- Exercise goal:
Will you quote only the lines starting at the one that contains "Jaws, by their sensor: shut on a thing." and ending with the last line of the listing below, inclusive?

- Given data:
--- START ---

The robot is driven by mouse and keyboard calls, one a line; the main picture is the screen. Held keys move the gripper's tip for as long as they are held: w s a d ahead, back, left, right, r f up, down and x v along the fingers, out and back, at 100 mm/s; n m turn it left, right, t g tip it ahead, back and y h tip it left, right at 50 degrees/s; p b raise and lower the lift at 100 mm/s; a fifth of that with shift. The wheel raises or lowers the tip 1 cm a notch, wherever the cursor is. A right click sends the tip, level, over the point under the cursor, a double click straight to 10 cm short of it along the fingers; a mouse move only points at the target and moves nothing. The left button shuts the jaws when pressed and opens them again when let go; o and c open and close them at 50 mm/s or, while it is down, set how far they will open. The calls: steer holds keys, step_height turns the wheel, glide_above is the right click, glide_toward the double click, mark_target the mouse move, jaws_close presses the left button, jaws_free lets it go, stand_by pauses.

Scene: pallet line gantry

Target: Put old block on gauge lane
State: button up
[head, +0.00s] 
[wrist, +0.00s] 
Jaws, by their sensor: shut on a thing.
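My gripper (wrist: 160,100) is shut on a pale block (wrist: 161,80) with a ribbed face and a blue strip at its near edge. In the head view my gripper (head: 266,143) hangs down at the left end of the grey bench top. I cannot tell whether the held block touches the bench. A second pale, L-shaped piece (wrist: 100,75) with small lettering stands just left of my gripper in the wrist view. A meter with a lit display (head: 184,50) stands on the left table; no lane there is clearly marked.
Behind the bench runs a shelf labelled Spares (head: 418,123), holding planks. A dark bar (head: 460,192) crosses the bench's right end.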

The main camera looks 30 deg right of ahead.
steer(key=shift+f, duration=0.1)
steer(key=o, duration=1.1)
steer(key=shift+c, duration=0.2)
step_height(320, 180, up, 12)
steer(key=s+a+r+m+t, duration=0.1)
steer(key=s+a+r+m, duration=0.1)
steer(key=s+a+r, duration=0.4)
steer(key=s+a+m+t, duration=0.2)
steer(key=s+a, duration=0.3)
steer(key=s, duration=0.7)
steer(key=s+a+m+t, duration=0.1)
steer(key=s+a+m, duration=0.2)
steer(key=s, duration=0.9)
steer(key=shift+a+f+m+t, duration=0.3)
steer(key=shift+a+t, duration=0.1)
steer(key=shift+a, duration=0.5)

--- END ---

- Answer:
Jaws, by their sensor: shut on a thing.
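My gripper (wrist: 160,100) is shut on a pale block (wrist: 161,80) with a ribbed face and a blue strip at its near edge. In the head view my gripper (head: 266,143) hangs down at the left end of the grey bench top. I cannot tell whether the held block touches the bench. A second pale, L-shaped piece (wrist: 100,75) with small lettering stands just left of my gripper in the wrist view. A meter with a lit display (head: 184,50) stands on the left table; no lane there is clearly marked.
Behind the bench runs a shelf labelled Spares (head: 418,123), holding planks. A dark bar (head: 460,192) crosses the bench's right end.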

The main camera looks 30 deg right of ahead.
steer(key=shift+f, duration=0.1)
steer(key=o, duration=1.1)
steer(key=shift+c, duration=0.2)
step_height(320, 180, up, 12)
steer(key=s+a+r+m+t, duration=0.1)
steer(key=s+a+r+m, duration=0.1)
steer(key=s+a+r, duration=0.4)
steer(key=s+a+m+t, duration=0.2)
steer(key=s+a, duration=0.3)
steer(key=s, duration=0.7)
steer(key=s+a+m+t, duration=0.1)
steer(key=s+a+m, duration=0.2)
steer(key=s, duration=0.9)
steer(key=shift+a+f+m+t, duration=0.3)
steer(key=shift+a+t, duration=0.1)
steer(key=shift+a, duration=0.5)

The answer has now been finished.